Basically, this is a heavily padded piece of downloadable content trying to justify itself as a full game, and in doing so it fails quite miserably, as there is simply no justification for making people pay for the same thing twice for such a small amount of actual new content for the retail price being asked.

But, this being a Halo release, most of you probably won't need to know anything beyond the name of the game before you empty your wallets. Good luck to you if you're satisfied by that, but I am not. Not by a long shot. I want the rest of the game content I paid for.

Really good shooter4
I was playing this all yesterday from my shopto delivery and have to say the game is a great change. The plot takes the viewer to a time where the covenant are attacking Earth on a city called New Mobassa. You intially start as a rookie ODST trooper whos pod crash lands off course. From heere and through flashbacks you peice together what happened during the 6 hours you were out cold. This lets you play as the other ODST troopers untill you solve the whole mystery surrounding New Mobassa.

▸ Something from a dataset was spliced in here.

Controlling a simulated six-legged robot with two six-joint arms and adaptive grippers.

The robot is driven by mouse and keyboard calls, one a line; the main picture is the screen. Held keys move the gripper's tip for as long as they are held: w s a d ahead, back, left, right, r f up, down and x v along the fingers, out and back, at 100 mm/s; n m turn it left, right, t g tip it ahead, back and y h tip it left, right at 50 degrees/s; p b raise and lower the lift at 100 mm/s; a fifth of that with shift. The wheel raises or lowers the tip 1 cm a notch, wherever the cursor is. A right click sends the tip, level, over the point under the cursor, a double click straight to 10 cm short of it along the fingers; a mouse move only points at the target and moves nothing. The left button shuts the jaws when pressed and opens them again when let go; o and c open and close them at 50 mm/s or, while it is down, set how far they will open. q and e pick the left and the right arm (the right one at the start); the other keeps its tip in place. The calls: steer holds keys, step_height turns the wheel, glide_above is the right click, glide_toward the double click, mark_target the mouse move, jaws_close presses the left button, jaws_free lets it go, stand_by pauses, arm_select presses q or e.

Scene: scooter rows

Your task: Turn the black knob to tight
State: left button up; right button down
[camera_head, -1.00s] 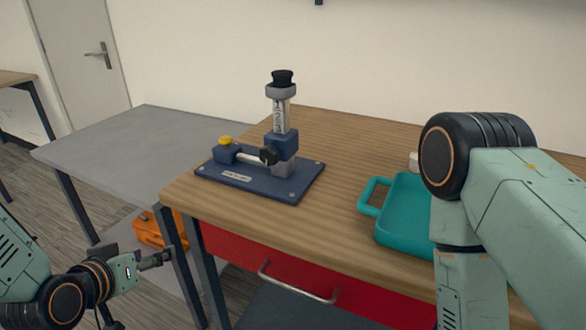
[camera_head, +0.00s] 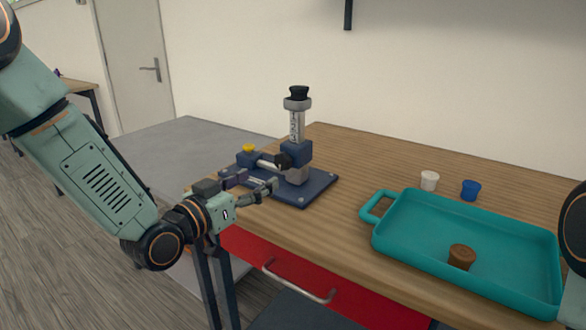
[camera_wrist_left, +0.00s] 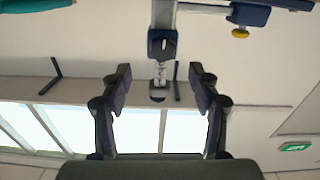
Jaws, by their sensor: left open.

Graphically similar to Halo 3 but with a much different approach and with a few new parts. You have to find health as a pose to regenerating it (your just a human not Master Chief), your visor can act as a low light vision and enemy detector (appear with red outline). Your not near as quick as Master Chief and you have to take cover a lot and play each enviroment to your advantage.

The game is set into two discs (single player, multiplayer)and I haven't got round to playing the second disc, although I did play some Firefight, the new mutplayer mode. Here you have to take on waves of enemies which grow stronger each round, similar to horde on Gears of War 2, but this is more varied as different skulls are activated during each round to mix up the gameplay.

Overall Halo3:ODST is a great stop gap before Halo Reach (or any other shooter i.e. Call of Duty Modern Warfare 2) and for £29.99 you get a great 360 exclusive that I recommend to any gamer.